I can't decide whether I want a relationship or not right now. I mean, I guess that's easy to think of when there are .0000000000000000000000000000001 chances that I'm going to find someone to be in a relationship in this ridiculously small town. It's so dumb I can barely handle it. However, I can't help but imagine what I would be like in a relationship. What it would be like. Considering the last boyfriend relationship I had was completely fuck and when I was fucking young. Have my 5 years helped me grow to the better or the worse, because I've had some fucked relationships with other individuals since then. I mean damn. I guess we won't find out until I finally fall for someone. And have them fall for me. In other words... never.

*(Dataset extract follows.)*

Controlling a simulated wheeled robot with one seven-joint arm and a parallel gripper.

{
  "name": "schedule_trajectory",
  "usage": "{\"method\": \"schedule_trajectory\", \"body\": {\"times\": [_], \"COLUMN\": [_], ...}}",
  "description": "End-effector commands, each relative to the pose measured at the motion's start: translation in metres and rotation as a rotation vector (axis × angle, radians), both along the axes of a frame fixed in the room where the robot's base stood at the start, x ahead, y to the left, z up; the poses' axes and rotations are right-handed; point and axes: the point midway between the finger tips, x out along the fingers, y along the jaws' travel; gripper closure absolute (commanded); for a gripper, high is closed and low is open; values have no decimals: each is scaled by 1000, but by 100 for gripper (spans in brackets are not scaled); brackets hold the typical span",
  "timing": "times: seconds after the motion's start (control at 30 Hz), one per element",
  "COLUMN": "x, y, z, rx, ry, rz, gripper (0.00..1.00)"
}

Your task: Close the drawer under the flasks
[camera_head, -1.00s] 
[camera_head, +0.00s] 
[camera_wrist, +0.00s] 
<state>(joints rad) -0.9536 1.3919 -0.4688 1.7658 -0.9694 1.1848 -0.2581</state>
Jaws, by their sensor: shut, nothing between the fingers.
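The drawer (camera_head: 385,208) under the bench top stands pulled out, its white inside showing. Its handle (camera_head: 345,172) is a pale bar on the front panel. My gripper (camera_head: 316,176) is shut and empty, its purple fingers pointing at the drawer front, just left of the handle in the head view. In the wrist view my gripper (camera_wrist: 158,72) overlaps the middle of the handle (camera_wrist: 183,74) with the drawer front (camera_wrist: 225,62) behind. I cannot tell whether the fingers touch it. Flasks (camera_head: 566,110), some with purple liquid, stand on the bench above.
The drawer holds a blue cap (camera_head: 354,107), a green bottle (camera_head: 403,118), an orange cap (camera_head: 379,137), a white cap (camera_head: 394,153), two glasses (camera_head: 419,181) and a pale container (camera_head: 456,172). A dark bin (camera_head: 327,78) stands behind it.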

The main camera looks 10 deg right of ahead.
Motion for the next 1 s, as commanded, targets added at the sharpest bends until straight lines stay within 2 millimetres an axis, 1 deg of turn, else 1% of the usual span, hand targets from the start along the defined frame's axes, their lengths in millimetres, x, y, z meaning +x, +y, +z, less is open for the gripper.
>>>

Saturday, January 21, 2012

Karma is AWESOME. So I apologized for being a dick to this person yesterday. Then later that same day, I found $20 on the floors outside my friends dorm building. If there is a god, he gives me monetary gifts when I man up and apologize to a guy I was being a bitch to. I found $20 dollars and I really needed it. :D

Friday, January 20, 2012

Dear everyone I know. Stop being idiots and realize I'm gay. Please and thank you. I am slightly terrified though. I'm terrified of how my only friends here will take it. I only care about like 5-6 people knowing. Tara, Katie, Julianne, Emma, Olivia, and someone who I can't think of. And it would be slightly devastating if they were homophobes. Ah, fears of officially coming out.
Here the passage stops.